Exercise task
Take the line containing "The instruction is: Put" as the first line and the line containing "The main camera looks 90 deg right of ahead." as the last, and output that span verbatim without any images.

Data section
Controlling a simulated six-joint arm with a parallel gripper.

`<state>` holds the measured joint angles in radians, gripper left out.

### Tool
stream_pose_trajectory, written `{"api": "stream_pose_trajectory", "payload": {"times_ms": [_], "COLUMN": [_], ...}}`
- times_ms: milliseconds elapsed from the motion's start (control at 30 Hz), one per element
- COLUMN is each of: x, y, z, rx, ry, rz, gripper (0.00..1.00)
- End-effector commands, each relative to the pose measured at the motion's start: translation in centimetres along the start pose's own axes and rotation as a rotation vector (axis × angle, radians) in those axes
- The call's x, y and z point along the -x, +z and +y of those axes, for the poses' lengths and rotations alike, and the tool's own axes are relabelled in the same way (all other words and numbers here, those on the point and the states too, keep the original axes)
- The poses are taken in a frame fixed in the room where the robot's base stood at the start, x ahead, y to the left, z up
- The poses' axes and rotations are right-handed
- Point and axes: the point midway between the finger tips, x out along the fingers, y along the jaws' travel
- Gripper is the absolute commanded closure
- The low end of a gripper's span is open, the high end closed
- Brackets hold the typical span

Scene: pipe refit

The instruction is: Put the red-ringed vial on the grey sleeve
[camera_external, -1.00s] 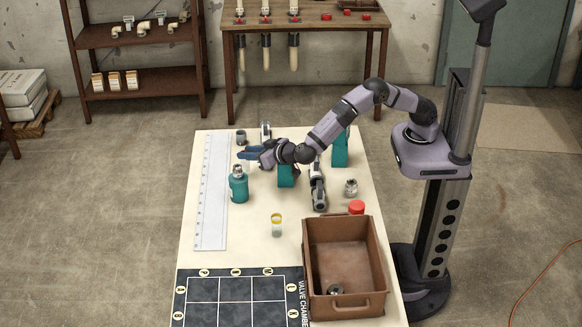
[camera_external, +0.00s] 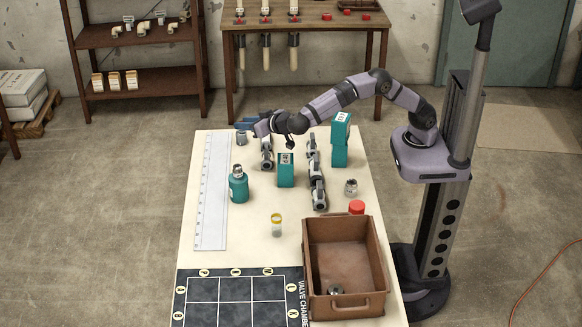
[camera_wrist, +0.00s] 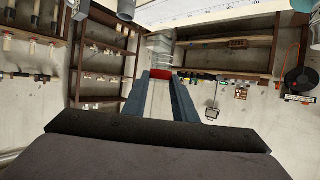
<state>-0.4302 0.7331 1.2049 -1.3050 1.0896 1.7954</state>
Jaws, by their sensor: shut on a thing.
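My gripper (camera_external: 243,125) is above the far left part of the table, with its blue fingers pointing left. In the wrist view my gripper (camera_wrist: 161,78) is shut on the red-ringed vial; the vial's red ring (camera_wrist: 163,75) shows between the fingertips. The vial cannot be made out in the external view. The grey sleeve (camera_external: 241,139) is a short grey cylinder on the table's far left, just below the fingers in the picture. I cannot tell the height gap between them.
A teal bottle (camera_external: 238,186), a yellow-ringed vial (camera_external: 277,226), teal boxes (camera_external: 286,172) and grey pipe fittings (camera_external: 318,192) stand on the table. A white ruler (camera_external: 211,195) lies along the left. A brown crate (camera_external: 376,262) and dark grid mat (camera_external: 183,287) are in front.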

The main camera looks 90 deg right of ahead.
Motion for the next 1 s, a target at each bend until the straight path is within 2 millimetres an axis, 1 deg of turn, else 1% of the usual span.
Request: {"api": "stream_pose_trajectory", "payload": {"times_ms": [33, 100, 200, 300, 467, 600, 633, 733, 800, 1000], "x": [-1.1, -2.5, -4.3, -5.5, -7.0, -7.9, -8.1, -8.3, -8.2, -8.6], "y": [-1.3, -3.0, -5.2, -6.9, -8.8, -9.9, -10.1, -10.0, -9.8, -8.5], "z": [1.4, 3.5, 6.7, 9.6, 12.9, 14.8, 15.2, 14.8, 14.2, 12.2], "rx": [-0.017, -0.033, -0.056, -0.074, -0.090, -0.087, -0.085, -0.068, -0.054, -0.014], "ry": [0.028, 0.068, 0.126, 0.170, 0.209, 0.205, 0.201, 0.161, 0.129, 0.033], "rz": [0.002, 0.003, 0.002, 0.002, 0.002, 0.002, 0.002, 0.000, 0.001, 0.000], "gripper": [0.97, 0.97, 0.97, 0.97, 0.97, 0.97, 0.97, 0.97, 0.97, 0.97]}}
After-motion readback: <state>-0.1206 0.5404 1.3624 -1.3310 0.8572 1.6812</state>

Full answer
The instruction is: Put the red-ringed vial on the grey sleeve
[camera_external, -1.00s] 
[camera_external, +0.00s] 
[camera_wrist, +0.00s] 
<state>-0.4302 0.7331 1.2049 -1.3050 1.0896 1.7954</state>
Jaws, by their sensor: shut on a thing.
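My gripper (camera_external: 243,125) is above the far left part of the table, with its blue fingers pointing left. In the wrist view my gripper (camera_wrist: 161,78) is shut on the red-ringed vial; the vial's red ring (camera_wrist: 163,75) shows between the fingertips. The vial cannot be made out in the external view. The grey sleeve (camera_external: 241,139) is a short grey cylinder on the table's far left, just below the fingers in the picture. I cannot tell the height gap between them.
A teal bottle (camera_external: 238,186), a yellow-ringed vial (camera_external: 277,226), teal boxes (camera_external: 286,172) and grey pipe fittings (camera_external: 318,192) stand on the table. A white ruler (camera_external: 211,195) lies along the left. A brown crate (camera_external: 376,262) and dark grid mat (camera_external: 183,287) are in front.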

The main camera looks 90 deg right of ahead.

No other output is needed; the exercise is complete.